Imagine we have a rooted tree (1,(2,3),(4,5));. There doesn't seem to be a way to specify that this is a rooted tree, since the multifurcation at the root is interpreted by the newick utils as an indication of unrootedness.

[A contrastive example is when a tree of the form (1,((2,3),(4,5))); is to be treated as unrooted.]

It would be very helpful to have an extra argument for the tools: a switch, whether a tree is to be explicitly considered as rooted or unrooted.

josephwb commented 8 years ago

As far as I can see, all programs would treat the tree (1,(2,3),(4,5)); as unrooted, so it is a general problem.

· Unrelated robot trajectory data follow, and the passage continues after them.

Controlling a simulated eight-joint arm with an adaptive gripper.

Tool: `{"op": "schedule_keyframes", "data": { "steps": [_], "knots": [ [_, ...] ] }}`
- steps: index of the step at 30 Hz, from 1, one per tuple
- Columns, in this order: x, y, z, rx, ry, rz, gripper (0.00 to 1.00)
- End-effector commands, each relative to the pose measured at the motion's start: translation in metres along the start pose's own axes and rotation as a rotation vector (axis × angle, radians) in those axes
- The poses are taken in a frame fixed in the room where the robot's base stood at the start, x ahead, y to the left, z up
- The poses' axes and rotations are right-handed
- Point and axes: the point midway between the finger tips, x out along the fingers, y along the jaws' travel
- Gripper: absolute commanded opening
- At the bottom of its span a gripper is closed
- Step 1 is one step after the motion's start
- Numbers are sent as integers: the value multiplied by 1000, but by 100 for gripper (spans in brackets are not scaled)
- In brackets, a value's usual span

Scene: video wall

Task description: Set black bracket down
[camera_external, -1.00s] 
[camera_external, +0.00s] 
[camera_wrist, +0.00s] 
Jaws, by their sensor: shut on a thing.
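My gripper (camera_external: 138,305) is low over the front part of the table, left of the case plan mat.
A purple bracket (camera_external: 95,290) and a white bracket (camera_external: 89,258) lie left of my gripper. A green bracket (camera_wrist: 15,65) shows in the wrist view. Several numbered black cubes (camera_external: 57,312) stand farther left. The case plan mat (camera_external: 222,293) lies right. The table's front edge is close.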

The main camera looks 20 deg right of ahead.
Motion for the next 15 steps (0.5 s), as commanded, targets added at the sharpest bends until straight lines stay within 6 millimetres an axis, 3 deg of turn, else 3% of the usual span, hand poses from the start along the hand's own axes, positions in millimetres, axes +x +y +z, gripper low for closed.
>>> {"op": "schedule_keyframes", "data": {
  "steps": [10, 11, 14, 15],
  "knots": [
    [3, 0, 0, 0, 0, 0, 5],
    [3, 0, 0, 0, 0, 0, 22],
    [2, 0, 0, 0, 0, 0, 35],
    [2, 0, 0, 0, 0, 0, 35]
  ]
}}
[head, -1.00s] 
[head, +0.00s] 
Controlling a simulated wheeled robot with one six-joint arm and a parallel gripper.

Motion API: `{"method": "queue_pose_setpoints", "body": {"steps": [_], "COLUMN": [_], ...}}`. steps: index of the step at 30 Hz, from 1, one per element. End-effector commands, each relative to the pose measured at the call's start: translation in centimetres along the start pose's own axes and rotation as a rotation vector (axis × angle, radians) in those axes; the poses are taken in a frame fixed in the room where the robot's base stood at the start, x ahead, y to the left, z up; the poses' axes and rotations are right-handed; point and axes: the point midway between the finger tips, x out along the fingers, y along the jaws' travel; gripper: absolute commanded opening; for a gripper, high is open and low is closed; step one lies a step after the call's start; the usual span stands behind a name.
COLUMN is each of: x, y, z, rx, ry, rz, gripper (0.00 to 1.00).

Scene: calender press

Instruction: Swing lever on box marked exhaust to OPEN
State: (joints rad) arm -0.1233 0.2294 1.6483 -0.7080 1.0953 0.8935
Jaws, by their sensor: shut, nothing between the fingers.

Maybe add an addition (fake) outgroup? And I do not know how the tree (1,((2,3),(4,5))); could be interpreted as unrooted (which would be the first tree (1,(2,3),(4,5));).

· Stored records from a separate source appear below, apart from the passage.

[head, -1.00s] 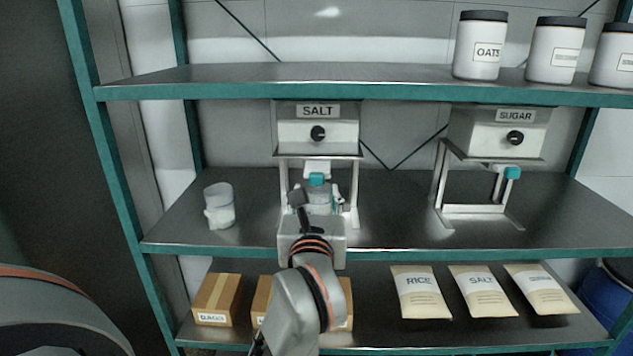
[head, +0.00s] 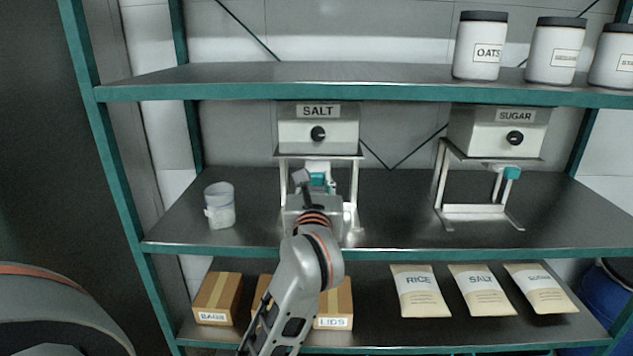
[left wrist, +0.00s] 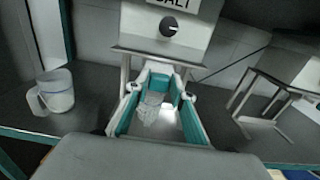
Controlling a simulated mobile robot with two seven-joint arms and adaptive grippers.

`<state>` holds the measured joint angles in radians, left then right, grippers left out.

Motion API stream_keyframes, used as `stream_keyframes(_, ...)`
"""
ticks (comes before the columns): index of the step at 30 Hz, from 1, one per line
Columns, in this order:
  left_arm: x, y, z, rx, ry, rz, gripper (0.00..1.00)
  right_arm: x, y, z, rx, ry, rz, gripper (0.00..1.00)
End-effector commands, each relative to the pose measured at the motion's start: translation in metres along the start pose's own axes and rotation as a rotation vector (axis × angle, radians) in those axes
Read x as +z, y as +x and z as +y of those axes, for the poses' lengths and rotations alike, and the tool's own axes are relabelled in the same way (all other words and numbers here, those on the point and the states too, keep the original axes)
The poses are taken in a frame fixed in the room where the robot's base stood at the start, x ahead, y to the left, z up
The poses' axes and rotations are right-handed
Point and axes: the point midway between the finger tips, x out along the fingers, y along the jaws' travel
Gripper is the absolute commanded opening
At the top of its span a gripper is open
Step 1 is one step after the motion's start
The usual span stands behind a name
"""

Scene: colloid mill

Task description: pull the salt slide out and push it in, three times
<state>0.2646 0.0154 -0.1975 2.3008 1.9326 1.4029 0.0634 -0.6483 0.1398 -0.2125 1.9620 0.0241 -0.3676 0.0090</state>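The salt dispenser (head: 318,133) is a pale box with a black knob on a metal stand, on the middle shelf. Its teal-tipped slide (head: 317,180) shows low under the box; it also shows in the left wrist view (left wrist: 160,82). My left gripper (head: 316,188) is in front of the stand, partly hidden by its own wrist in the head view. In the left wrist view its two teal-lined fingers (left wrist: 165,98) are spread, with their tips near the slide's two sides; contact cannot be told. A pale shape (left wrist: 151,108) shows between the fingers. My right gripper is not in view.
A clear cup (head: 220,206) stands left of the salt stand. The sugar dispenser (head: 497,132) stands to the right. The upper shelf (head: 280,76) is above; boxes and bags lie on the lower shelf. The shelf between the two stands is clear.

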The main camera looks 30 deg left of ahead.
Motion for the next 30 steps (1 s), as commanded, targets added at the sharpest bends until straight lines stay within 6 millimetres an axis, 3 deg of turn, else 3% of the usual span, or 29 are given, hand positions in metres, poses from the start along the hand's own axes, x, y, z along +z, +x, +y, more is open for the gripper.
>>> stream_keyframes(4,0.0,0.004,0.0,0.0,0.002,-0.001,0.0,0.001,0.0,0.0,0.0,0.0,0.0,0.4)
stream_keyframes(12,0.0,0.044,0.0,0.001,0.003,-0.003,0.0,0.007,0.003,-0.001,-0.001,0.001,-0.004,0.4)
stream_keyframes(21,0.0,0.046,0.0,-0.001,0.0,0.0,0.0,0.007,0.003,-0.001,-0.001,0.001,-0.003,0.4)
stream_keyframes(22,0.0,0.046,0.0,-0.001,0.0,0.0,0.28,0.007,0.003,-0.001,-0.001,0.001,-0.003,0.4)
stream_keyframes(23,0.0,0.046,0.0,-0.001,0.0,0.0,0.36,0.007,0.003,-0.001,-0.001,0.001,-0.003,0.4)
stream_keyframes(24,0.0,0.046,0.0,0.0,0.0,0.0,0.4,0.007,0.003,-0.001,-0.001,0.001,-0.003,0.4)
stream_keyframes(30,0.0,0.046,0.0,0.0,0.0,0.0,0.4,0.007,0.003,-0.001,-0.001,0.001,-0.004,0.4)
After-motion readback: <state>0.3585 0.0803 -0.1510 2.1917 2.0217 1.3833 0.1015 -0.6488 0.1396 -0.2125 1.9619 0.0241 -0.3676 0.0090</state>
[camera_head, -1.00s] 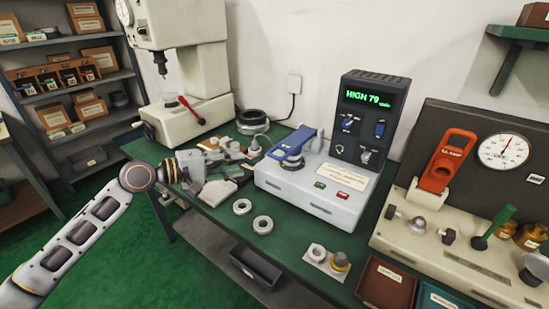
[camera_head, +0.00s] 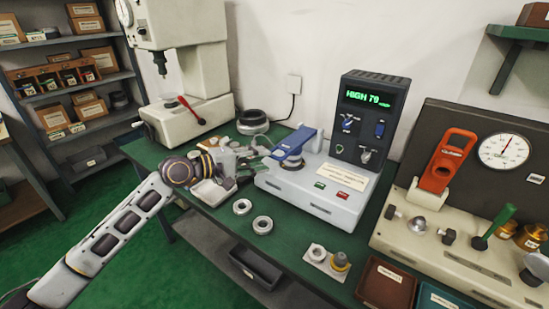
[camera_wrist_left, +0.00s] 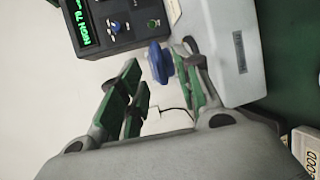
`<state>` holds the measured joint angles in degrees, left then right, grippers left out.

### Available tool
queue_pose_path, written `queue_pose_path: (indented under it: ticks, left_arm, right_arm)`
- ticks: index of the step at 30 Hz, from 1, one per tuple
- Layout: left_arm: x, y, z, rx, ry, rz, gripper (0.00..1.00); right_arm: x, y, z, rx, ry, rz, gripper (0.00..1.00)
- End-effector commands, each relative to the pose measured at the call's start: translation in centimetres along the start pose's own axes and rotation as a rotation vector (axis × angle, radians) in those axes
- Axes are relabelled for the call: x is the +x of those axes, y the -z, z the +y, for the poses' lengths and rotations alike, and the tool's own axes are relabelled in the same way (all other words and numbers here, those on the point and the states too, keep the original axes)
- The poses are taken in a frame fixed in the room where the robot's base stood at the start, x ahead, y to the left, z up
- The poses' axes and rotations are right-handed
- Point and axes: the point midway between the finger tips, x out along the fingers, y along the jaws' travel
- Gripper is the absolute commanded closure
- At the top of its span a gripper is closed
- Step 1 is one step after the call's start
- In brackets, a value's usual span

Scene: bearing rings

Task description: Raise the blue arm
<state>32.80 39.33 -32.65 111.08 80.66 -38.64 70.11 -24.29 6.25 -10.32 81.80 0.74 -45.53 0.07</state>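The blue arm (camera_head: 297,141) sits on top of the white bench instrument (camera_head: 318,190), lying low over its round seat. My left gripper (camera_head: 262,150) reaches in from the left, its fingertips close to the arm's left end. In the left wrist view the open green-padded fingers (camera_wrist_left: 160,82) stand apart. The blue arm's end (camera_wrist_left: 159,62) shows between and just beyond their tips. I cannot tell whether a finger touches it. My right gripper is not in view.
The instrument's dark display column (camera_head: 372,118) reads HIGH 79. Two metal rings (camera_head: 262,225) lie on the green bench in front. A press (camera_head: 190,95) stands behind left. An orange-levered gauge station (camera_head: 445,165) and a brown tray (camera_head: 386,285) are at right.

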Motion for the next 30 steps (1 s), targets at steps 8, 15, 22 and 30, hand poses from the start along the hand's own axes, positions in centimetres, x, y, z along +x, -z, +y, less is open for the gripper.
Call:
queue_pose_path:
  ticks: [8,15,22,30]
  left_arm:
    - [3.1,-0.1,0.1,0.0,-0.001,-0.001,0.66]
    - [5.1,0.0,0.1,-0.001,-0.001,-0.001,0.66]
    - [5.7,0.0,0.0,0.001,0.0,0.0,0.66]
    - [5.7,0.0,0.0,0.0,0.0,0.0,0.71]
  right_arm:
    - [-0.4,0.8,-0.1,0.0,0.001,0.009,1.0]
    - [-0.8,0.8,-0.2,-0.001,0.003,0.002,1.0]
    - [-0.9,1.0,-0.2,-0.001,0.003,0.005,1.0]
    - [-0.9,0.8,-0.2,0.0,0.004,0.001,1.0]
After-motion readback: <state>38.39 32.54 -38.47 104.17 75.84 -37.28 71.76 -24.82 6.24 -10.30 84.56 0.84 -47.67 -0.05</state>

alephreish commented 8 years ago

According to the format specification rootedness is not explicitly coded in the newick notation (actually Felsenstein's first example on that page is a rooted tree with a multifuctation at the root). That means that it is impossible to tell if a tree is rooted or not solely based on newick. The guessing trick works very well most of the time, but for root-sensitive applications one needs an extra flag for the parser.

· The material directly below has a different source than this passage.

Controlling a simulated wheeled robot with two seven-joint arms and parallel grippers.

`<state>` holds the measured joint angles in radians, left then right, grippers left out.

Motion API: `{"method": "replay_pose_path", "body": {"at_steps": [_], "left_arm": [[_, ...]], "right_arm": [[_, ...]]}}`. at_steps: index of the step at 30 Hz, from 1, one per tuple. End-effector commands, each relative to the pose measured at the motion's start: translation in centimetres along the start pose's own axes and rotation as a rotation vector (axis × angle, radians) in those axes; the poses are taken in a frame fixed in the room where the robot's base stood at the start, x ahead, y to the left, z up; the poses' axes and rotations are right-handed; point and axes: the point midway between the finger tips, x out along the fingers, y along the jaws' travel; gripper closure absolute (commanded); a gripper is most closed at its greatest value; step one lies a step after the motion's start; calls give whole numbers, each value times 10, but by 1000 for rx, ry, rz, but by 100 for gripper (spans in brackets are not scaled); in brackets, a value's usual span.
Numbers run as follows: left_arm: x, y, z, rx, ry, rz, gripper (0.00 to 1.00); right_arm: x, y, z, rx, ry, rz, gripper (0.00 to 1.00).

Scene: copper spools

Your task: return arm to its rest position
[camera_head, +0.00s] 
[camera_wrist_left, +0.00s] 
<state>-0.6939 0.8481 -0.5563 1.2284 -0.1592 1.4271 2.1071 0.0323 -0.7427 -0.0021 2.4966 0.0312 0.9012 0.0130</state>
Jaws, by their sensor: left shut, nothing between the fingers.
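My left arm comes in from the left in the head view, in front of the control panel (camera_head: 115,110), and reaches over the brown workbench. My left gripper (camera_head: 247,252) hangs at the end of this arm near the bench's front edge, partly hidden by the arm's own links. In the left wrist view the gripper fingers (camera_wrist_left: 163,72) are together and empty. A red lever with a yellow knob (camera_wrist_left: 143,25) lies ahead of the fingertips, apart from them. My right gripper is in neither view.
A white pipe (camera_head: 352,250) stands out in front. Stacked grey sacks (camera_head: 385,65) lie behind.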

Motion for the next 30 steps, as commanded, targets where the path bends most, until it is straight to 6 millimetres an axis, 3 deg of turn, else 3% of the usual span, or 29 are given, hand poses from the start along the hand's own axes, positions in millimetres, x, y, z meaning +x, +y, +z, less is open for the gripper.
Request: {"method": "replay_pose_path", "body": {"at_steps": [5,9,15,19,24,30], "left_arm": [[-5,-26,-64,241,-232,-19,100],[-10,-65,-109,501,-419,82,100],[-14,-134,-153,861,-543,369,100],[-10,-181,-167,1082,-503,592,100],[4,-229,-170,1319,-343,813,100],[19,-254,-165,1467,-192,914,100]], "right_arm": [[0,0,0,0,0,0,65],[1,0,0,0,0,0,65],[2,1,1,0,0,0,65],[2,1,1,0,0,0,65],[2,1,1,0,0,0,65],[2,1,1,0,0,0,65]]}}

The tree (1,((2,3),(4,5))); is unrooted if we know it is unrooted or want to treat it as such. [One particularly common scenario is when the program which generated the tree by default outputs trees "rooted" on the first taxon, which is e.g. the case with the phylip package.]

While for the cases like (1,((2,3),(4,5))); one can just do nw_reroot -d, there is no such workaround for (1,(2,3),(4,5));-like trees.

alephreish commented 8 years ago

As you probably know, in the nexus tree format (built on top of newick) this problem is solved exactly by using a flag (R/U).